Which Open Internet Framework is Best for Mobile App innovation? An empirical inquiry of net neutrality rules around the world
Net neutrality or ”Open Internet” rulemaking has been ongoing for more than a decade. Some 50 nations have adopted formal rules including the United States, the European Union, and a number of countries in Latin America while other countries such as India are exploring whether to adopt such rules. Among other arguments, it is asserted that net neutrality rules are necessary for application innovation. While the focus for policymakers has largely been to make rules, there is less attention on how to measure the impact of such rules and how well they achieve their innovation goals. The research thus investigates to what degree the introduction of rules in a given country stimulates innovation in that country’s mobile app ecosystem. The focus in on mobile because it allowed the most consistent data across countries.

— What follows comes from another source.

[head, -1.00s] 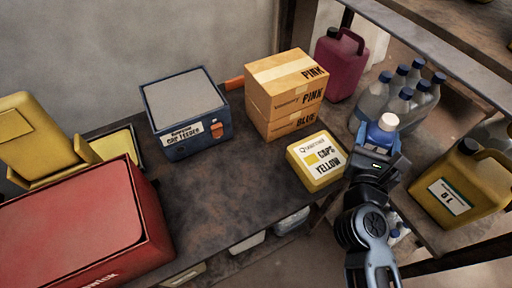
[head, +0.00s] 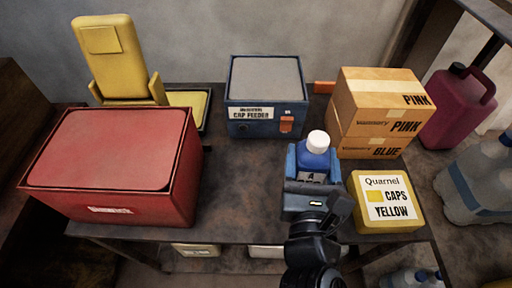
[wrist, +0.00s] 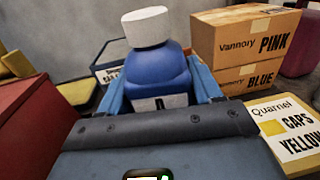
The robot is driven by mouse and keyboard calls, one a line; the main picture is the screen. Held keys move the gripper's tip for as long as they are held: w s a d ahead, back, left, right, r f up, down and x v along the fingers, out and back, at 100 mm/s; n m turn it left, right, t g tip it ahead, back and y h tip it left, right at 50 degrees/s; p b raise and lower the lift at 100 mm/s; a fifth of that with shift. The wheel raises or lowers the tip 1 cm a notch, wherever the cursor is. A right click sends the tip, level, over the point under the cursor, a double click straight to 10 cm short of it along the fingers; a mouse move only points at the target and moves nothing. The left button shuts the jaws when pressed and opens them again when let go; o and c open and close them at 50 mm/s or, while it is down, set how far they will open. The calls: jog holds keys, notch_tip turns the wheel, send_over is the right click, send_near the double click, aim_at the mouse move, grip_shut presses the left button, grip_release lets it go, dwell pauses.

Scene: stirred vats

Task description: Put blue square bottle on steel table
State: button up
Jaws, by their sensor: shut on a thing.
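The blue square bottle (head: 315,155) has a white cap and a pale label with a dark mark. My gripper (head: 312,172) is shut on it and holds it upright. In the wrist view the bottle (wrist: 158,75) sits between the two blue fingers of my gripper (wrist: 160,92). The dark steel table (head: 240,205) lies beneath and behind my gripper in the head view. The bottle's lower part is hidden by my gripper, so I cannot tell whether its base touches the table.
A yellow caps box (head: 388,200) stands close to the right of my gripper. Stacked cardboard boxes (head: 375,115) and a blue cap feeder (head: 265,95) stand behind. A red case (head: 115,165) is at left. Bare tabletop lies between the red case and my gripper.

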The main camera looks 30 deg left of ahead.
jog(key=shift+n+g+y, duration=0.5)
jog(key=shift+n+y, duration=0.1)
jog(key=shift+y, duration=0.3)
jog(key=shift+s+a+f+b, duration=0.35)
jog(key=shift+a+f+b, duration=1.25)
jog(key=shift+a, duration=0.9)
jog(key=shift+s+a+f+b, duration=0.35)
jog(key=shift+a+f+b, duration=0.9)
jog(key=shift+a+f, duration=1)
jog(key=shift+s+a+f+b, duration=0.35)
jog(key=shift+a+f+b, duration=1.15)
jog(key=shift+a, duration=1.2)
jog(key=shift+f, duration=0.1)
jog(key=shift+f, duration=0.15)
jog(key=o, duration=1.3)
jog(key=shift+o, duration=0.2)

This thesis reviews a set of 53 countries, their net neutrality policies, and the results to the respective mobile application ecosystems of the countries adopting rules between the period of 2010-2016. This investigation tests the proposition that countries which adopt net neutrality rules should experience an increase in mobile app development innovation within their national economy. To test this, a statistical methodology was developed based upon measuring the number of locally developed mobile apps in the country for relevant periods before and after rules are imposed and the corresponding app downloads, usage, and revenue. Measurement was conducted with two independent toolsets and adjusted for the sophistication and penetration of advanced mobile networks in the country. To make more meaningful comparisons and avoid inevitable heterogeneity across the countries, the investigation focuses on two similar countries with different rules, Denmark with soft rules (self-regulation) and Netherlands with hard rules (legislation). The thesis also reviews the leading theories of innovation as well as the foundational papers in net neutrality to explain the observed discrepancies. The research finds significant statistical support for “soft” net neutrality measures adopted on a voluntary basis. Hard rules 9 adopted through legislation and regulation were not associated with greater mobile app development for the given country. Denmark increased in local mobile app development while Netherlands decreased. Additionally the explosion of mobile apps from countries with no net neutrality rules and the general dearth of mobile apps from countries which have had hard rules for years runs counter to expected results. This suggests that policymakers revisit their assumptions and expectations for net neutrality policy. The thesis includes discussion of the limitations of the analysis, the challenges of measurement, and the possibility that the impact of net neutrality might not be able to be observed or measured. It concludes with recommendations for policymakers.